Your task is to output all the records below, word for word.
Start Records shown
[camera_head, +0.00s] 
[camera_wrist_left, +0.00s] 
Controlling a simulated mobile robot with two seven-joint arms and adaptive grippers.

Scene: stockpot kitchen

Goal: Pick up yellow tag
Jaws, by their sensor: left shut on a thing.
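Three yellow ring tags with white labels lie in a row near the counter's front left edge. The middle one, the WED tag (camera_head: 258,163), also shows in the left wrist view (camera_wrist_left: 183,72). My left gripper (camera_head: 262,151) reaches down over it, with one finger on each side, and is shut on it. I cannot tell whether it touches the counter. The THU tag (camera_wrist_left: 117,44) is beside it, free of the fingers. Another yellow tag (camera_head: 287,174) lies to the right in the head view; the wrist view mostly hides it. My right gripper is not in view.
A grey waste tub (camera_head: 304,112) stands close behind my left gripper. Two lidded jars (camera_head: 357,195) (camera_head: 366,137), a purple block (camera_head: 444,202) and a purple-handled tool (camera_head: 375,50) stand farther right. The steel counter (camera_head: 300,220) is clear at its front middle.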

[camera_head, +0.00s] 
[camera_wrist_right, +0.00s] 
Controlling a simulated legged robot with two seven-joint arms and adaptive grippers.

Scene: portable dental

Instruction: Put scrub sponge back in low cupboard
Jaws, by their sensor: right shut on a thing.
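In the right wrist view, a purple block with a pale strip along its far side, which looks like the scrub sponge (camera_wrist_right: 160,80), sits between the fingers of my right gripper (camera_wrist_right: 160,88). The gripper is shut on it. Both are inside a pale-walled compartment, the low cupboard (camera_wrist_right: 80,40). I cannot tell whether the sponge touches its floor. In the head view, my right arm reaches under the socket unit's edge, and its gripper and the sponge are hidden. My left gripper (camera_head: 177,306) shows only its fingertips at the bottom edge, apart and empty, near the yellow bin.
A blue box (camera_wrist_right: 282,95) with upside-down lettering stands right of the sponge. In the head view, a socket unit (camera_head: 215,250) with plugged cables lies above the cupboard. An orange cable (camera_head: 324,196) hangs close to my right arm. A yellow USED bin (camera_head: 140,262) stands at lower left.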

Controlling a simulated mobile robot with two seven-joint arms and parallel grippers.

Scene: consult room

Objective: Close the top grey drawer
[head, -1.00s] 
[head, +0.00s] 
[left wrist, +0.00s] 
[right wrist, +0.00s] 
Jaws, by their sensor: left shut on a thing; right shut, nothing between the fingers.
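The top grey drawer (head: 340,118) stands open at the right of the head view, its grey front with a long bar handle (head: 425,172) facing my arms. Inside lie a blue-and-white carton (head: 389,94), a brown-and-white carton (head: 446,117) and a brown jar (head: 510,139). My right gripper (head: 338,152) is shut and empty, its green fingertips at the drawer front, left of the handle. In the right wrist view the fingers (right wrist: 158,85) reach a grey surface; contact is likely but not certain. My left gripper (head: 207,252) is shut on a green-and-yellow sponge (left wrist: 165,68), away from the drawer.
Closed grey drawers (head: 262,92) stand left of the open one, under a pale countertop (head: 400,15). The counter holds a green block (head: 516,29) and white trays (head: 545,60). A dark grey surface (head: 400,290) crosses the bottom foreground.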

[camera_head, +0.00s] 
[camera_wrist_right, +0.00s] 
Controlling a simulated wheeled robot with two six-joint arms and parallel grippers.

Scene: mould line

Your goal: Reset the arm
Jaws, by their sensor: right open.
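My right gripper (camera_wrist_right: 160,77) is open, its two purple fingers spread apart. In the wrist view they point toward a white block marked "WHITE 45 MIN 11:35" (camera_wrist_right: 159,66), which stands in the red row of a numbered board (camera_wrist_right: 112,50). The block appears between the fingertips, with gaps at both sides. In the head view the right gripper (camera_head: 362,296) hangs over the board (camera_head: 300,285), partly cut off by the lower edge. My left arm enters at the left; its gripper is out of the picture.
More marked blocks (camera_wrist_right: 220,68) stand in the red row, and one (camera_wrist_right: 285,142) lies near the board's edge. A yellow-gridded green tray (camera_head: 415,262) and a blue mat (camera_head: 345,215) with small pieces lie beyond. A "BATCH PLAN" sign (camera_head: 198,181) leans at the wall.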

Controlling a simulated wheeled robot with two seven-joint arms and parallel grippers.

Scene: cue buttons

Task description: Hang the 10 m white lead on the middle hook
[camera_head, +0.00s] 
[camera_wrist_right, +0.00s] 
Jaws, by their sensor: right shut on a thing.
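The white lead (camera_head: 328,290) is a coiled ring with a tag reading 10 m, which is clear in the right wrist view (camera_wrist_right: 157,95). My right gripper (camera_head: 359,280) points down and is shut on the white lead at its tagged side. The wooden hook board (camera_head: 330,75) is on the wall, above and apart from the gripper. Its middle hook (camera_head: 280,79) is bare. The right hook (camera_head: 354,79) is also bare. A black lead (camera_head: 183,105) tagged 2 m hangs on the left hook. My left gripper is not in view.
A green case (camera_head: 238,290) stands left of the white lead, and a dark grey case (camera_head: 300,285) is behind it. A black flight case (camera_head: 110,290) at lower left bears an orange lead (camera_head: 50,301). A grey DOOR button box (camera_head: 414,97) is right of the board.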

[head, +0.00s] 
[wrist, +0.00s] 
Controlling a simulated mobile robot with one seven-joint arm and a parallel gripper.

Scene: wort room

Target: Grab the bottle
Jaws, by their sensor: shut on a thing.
End Records shown
Solution for this task
[camera_head, +0.00s] 
[camera_wrist_left, +0.00s] 
Controlling a simulated mobile robot with two seven-joint arms and adaptive grippers.

Scene: stockpot kitchen

Goal: Pick up yellow tag
Jaws, by their sensor: left shut on a thing.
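Three yellow ring tags with white labels lie in a row near the counter's front left edge. The middle one, the WED tag (camera_head: 258,163), also shows in the left wrist view (camera_wrist_left: 183,72). My left gripper (camera_head: 262,151) reaches down over it, with one finger on each side, and is shut on it. I cannot tell whether it touches the counter. The THU tag (camera_wrist_left: 117,44) is beside it, free of the fingers. Another yellow tag (camera_head: 287,174) lies to the right in the head view; the wrist view mostly hides it. My right gripper is not in view.
A grey waste tub (camera_head: 304,112) stands close behind my left gripper. Two lidded jars (camera_head: 357,195) (camera_head: 366,137), a purple block (camera_head: 444,202) and a purple-handled tool (camera_head: 375,50) stand farther right. The steel counter (camera_head: 300,220) is clear at its front middle.

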[camera_head, +0.00s] 
[camera_wrist_right, +0.00s] 
Controlling a simulated legged robot with two seven-joint arms and adaptive grippers.

Scene: portable dental

Instruction: Put scrub sponge back in low cupboard
Jaws, by their sensor: right shut on a thing.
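In the right wrist view, a purple block with a pale strip along its far side, which looks like the scrub sponge (camera_wrist_right: 160,80), sits between the fingers of my right gripper (camera_wrist_right: 160,88). The gripper is shut on it. Both are inside a pale-walled compartment, the low cupboard (camera_wrist_right: 80,40). I cannot tell whether the sponge touches its floor. In the head view, my right arm reaches under the socket unit's edge, and its gripper and the sponge are hidden. My left gripper (camera_head: 177,306) shows only its fingertips at the bottom edge, apart and empty, near the yellow bin.
A blue box (camera_wrist_right: 282,95) with upside-down lettering stands right of the sponge. In the head view, a socket unit (camera_head: 215,250) with plugged cables lies above the cupboard. An orange cable (camera_head: 324,196) hangs close to my right arm. A yellow USED bin (camera_head: 140,262) stands at lower left.

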Controlling a simulated mobile robot with two seven-joint arms and parallel grippers.

Scene: consult room

Objective: Close the top grey drawer
[head, -1.00s] 
[head, +0.00s] 
[left wrist, +0.00s] 
[right wrist, +0.00s] 
Jaws, by their sensor: left shut on a thing; right shut, nothing between the fingers.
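The top grey drawer (head: 340,118) stands open at the right of the head view, its grey front with a long bar handle (head: 425,172) facing my arms. Inside lie a blue-and-white carton (head: 389,94), a brown-and-white carton (head: 446,117) and a brown jar (head: 510,139). My right gripper (head: 338,152) is shut and empty, its green fingertips at the drawer front, left of the handle. In the right wrist view the fingers (right wrist: 158,85) reach a grey surface; contact is likely but not certain. My left gripper (head: 207,252) is shut on a green-and-yellow sponge (left wrist: 165,68), away from the drawer.
Closed grey drawers (head: 262,92) stand left of the open one, under a pale countertop (head: 400,15). The counter holds a green block (head: 516,29) and white trays (head: 545,60). A dark grey surface (head: 400,290) crosses the bottom foreground.

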[camera_head, +0.00s] 
[camera_wrist_right, +0.00s] 
Controlling a simulated wheeled robot with two six-joint arms and parallel grippers.

Scene: mould line

Your goal: Reset the arm
Jaws, by their sensor: right open.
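My right gripper (camera_wrist_right: 160,77) is open, its two purple fingers spread apart. In the wrist view they point toward a white block marked "WHITE 45 MIN 11:35" (camera_wrist_right: 159,66), which stands in the red row of a numbered board (camera_wrist_right: 112,50). The block appears between the fingertips, with gaps at both sides. In the head view the right gripper (camera_head: 362,296) hangs over the board (camera_head: 300,285), partly cut off by the lower edge. My left arm enters at the left; its gripper is out of the picture.
More marked blocks (camera_wrist_right: 220,68) stand in the red row, and one (camera_wrist_right: 285,142) lies near the board's edge. A yellow-gridded green tray (camera_head: 415,262) and a blue mat (camera_head: 345,215) with small pieces lie beyond. A "BATCH PLAN" sign (camera_head: 198,181) leans at the wall.

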Controlling a simulated wheeled robot with two seven-joint arms and parallel grippers.

Scene: cue buttons

Task description: Hang the 10 m white lead on the middle hook
[camera_head, +0.00s] 
[camera_wrist_right, +0.00s] 
Jaws, by their sensor: right shut on a thing.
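The white lead (camera_head: 328,290) is a coiled ring with a tag reading 10 m, which is clear in the right wrist view (camera_wrist_right: 157,95). My right gripper (camera_head: 359,280) points down and is shut on the white lead at its tagged side. The wooden hook board (camera_head: 330,75) is on the wall, above and apart from the gripper. Its middle hook (camera_head: 280,79) is bare. The right hook (camera_head: 354,79) is also bare. A black lead (camera_head: 183,105) tagged 2 m hangs on the left hook. My left gripper is not in view.
A green case (camera_head: 238,290) stands left of the white lead, and a dark grey case (camera_head: 300,285) is behind it. A black flight case (camera_head: 110,290) at lower left bears an orange lead (camera_head: 50,301). A grey DOOR button box (camera_head: 414,97) is right of the board.

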[head, +0.00s] 
[wrist, +0.00s] 
Controlling a simulated mobile robot with one seven-joint arm and a parallel gripper.

Scene: wort room

Target: Grab the bottle
Jaws, by their sensor: shut on a thing.

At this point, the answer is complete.